Exercise objective -> Every line below is to be copied exactly, with the pictures left out.

-- START OF Data section --

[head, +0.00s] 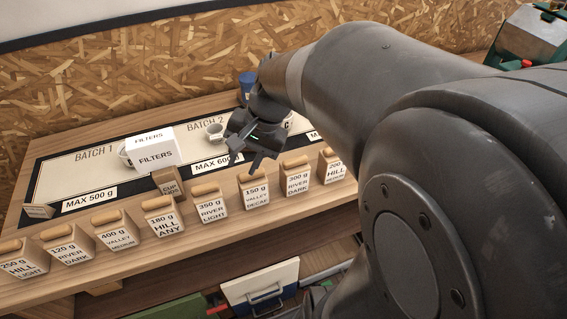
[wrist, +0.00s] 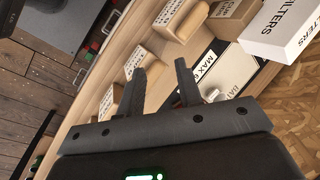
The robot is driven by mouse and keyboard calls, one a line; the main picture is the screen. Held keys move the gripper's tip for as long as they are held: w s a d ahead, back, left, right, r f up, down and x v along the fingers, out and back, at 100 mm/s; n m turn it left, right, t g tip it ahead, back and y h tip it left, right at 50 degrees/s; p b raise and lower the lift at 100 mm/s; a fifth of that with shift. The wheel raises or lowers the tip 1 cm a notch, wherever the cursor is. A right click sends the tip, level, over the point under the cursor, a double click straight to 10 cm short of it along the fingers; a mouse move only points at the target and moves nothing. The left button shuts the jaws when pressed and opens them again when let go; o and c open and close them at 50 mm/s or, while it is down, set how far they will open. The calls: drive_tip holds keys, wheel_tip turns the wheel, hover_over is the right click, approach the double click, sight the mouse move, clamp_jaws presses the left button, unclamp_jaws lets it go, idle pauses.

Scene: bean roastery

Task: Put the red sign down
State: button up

-- END OF Data section --

Task result ->
[head, +0.00s] 
[wrist, +0.00s] 
The robot is driven by mouse and keyboard calls, one a line; the main picture is the screen. Held keys move the gripper's tip for as long as they are held: w s a d ahead, back, left, right, r f up, down and x v along the fingers, out and back, at 100 mm/s; n m turn it left, right, t g tip it ahead, back and y h tip it left, right at 50 degrees/s; p b raise and lower the lift at 100 mm/s; a fifth of that with shift. The wheel raises or lowers the tip 1 cm a notch, wherever the cursor is. A right click sends the tip, level, over the point under the cursor, a double click straight to 10 cm short of it along the fingers; a mouse move only points at the target and moves nothing. The left button shuts the jaws when pressed and opens them again when let go; o and c open and close them at 50 mm/s or, while it is down, set how far they will open. The calls: drive_tip holds keys, wheel_tip turns the wheel, hover_over is the right click, approach the double click, sight the mouse move, clamp_jaws presses the left button, unclamp_jaws lets it go, idle pauses.

Scene: bean roastery

Task: Put the red sign down
State: button up

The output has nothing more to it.